> **Instruction**
Find each line with the word "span" and copy it.

> **Data extract**

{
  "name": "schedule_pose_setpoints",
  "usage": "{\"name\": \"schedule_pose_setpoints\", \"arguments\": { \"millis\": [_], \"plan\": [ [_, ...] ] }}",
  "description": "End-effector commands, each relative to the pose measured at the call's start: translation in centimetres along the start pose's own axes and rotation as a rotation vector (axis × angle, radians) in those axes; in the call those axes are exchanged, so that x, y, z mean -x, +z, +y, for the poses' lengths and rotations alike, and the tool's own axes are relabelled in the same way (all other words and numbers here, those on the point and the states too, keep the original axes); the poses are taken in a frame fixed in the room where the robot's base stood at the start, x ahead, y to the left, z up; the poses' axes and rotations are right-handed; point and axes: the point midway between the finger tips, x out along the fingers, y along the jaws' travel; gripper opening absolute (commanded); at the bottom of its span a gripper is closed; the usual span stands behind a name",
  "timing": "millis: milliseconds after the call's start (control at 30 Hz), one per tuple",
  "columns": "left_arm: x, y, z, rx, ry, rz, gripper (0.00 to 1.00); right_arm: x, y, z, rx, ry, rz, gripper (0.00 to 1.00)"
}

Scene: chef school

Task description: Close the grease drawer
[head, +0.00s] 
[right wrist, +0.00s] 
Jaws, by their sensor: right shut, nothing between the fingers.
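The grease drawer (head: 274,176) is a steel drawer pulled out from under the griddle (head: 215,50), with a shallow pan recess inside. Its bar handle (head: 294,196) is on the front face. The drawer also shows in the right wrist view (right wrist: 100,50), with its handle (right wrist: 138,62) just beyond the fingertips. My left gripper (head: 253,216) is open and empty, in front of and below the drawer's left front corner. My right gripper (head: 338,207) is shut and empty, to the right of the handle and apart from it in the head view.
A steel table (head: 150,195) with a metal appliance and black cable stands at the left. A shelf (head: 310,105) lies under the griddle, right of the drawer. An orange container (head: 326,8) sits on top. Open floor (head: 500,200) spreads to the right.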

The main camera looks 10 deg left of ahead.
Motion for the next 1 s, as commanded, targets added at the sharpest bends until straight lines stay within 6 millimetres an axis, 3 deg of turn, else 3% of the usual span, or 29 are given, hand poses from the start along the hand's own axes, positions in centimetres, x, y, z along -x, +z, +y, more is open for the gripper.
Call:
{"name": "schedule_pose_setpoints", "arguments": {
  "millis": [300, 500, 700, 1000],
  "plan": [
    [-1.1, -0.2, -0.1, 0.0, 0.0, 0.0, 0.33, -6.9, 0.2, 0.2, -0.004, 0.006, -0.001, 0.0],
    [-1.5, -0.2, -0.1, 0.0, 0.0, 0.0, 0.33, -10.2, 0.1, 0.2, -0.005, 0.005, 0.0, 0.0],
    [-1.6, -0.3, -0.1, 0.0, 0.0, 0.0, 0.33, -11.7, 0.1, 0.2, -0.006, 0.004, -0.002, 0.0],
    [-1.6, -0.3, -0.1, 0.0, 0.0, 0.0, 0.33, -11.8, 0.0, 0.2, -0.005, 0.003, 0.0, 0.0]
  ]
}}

> **Full answer**
  "description": "End-effector commands, each relative to the pose measured at the call's start: translation in centimetres along the start pose's own axes and rotation as a rotation vector (axis × angle, radians) in those axes; in the call those axes are exchanged, so that x, y, z mean -x, +z, +y, for the poses' lengths and rotations alike, and the tool's own axes are relabelled in the same way (all other words and numbers here, those on the point and the states too, keep the original axes); the poses are taken in a frame fixed in the room where the robot's base stood at the start, x ahead, y to the left, z up; the poses' axes and rotations are right-handed; point and axes: the point midway between the finger tips, x out along the fingers, y along the jaws' travel; gripper opening absolute (commanded); at the bottom of its span a gripper is closed; the usual span stands behind a name",
Motion for the next 1 s, as commanded, targets added at the sharpest bends until straight lines stay within 6 millimetres an axis, 3 deg of turn, else 3% of the usual span, or 29 are given, hand poses from the start along the hand's own axes, positions in centimetres, x, y, z along -x, +z, +y, more is open for the gripper.

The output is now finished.